Ms Adong says she believes Ugandans who support the Bill don’t understand its full implications. “

Many of them (gay Ugandans) are afraid to come out because they would put their friends and families in danger. If the law is passed, the police will want to know why their families and friends did not report them before,” she says.

Obbo Ogule, a 30-year-old boda boda rider, agrees that there were components to the Bill of which he was not aware. He says while he doesn’t support homosexuality, he firmly disagrees with the death penalty for homosexuality, as well as the provision that criminalises a “failure to disclose the offense” – which includes families, even doctors and lawyers.

According to a middle-aged American tourist the Daily Monitor spoke to in Kampala, the Bill will deprive Uganda of what she said was a lucrative and sizeable tourist market. “Homosexuals should stay away from this country if it passes a Bill that says they should be killed. It doesn’t make sense to come to a country where you’ll be forced to move discreetly or face death if you’re arrested,” she said.

But Julia Mayershorn, from Britain, says if it was a matter of visiting countries where the population is comfortable with their sexual life, then for gay tourists, “Middle East and Africa destinations are more or less limited to South Africa and Israel.”

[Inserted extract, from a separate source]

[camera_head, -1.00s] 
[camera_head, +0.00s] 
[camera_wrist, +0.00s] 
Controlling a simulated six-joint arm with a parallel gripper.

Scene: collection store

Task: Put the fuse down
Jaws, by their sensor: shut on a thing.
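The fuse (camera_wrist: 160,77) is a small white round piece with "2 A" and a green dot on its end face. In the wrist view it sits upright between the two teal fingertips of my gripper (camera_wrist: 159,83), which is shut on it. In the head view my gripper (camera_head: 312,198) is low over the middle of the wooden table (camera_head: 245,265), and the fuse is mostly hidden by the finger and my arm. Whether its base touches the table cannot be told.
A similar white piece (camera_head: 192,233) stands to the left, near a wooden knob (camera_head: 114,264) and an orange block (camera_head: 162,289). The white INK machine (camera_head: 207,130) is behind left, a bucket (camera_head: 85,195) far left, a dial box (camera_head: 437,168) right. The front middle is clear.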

Kalende believes the commenters on Lonely Planet are blowing things out of proportion. “What such people want to do is to place gay rights ahead of other human rights and they are the reason African countries are still overly homophobic. If people want Uganda to be boycotted because of homophobia then they should make the same noise when opposition leaders and journalists have their rights abused by the State.”